The problem for a DM (and the players) is this: It is the player's goal to be effective and to succeed. While it is not the DM's goal to defeat the players (she can do so trivially if she wishes), it is her goal to continue to make the game challenging and fun. But if the players optimization level improves, you have to make the challenges harder, which defeats the purpose of optimizing. In theory, if you all played completely unoptimized monks, are you going to make the challenges weaker to accomodate them? You either have to do so, or you teach them how monks suck very quickly.

I believe a certain level of system mastery needs to be rewarded. Players should not be penalized for good strategic or tactical focus. So how do you keep challenging them without removing the reward of feeling more effective? (The same applies to levelling and such).

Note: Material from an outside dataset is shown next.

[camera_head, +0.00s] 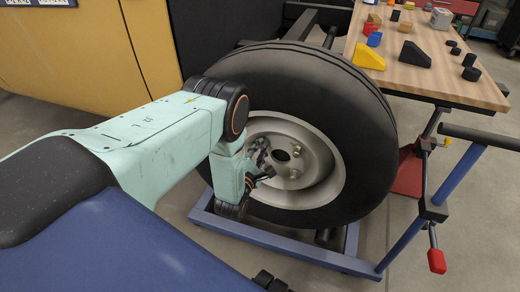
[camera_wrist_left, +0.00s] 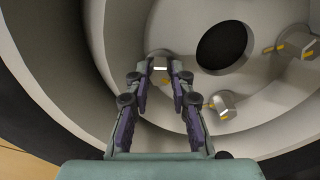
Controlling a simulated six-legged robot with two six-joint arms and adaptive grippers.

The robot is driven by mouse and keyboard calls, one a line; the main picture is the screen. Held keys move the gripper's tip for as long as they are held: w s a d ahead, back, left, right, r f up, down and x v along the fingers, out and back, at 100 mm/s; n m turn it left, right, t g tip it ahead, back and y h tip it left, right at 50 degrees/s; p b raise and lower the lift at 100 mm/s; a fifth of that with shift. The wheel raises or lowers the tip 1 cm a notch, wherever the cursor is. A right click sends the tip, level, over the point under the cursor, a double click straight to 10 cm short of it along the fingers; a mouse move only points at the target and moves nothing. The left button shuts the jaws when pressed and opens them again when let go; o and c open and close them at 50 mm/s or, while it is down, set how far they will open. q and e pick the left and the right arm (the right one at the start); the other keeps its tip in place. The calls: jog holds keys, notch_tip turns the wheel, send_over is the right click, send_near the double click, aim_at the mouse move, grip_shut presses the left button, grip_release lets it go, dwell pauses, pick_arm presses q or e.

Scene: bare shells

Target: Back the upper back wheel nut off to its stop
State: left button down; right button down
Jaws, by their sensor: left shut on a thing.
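The wheel (camera_head: 345,90) stands upright with a black tyre and a pale rim (camera_head: 327,187). Around its dark centre hole (camera_head: 282,155) sit metal nuts. In the head view two show to the right of the hole, an upper nut (camera_head: 298,150) and a lower nut (camera_head: 294,173). My left gripper (camera_head: 264,163) reaches into the rim from the left and covers that side. In the left wrist view my left gripper (camera_wrist_left: 160,75) has its fingertips on either side of a wheel nut (camera_wrist_left: 160,60), shut on it. Two other nuts (camera_wrist_left: 222,105) with yellow marks are free.
A blue frame (camera_head: 300,249) lies under the wheel. A wooden table (camera_head: 440,77) with coloured blocks stands at the right. A blue post with a red-tipped lever (camera_head: 436,260) stands at the lower right. A yellow cabinet (camera_head: 75,50) is at the back left.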

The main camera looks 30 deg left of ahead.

I think there's a couple things you can do: First you absolutely need to show them how effective their new abilities are every once in a while against things that used to give them fits. An easy encounter every once in a while isn't horrible. Secondly, you let them face more rewarding encounters instead of just harder ones. Instead of making monster X harder, have them face two of them, for double the reward in both XP and treasure.

JaronK
2013-10-28, 04:09 PM
My feeling, at least, is that if you penalize the players for one shotting your big monster (such as Shivering Touch/Lahm's Finger Darts on a Dragon) by sending one shot killers against them, the message you send is that they should beat your challenges... but slowly. And not obviously. And now they're metagaming. "I know how I could win here, but I won't, because the DM will kill me if I do through arbitrary means" is not role playing. Your character wouldn't think that way. So you force metagaming by doing this.

I'd say it's far better to just have harder enemies who can protect themselves against the instant win conditions, but to give the players the easy win sometimes when they figure something out. If you have to ban a spell here or there, fine, but sending one shot killers against them in retaliation for their clever use of tactics and abilities at their disposal is definitely problematic, I'd say.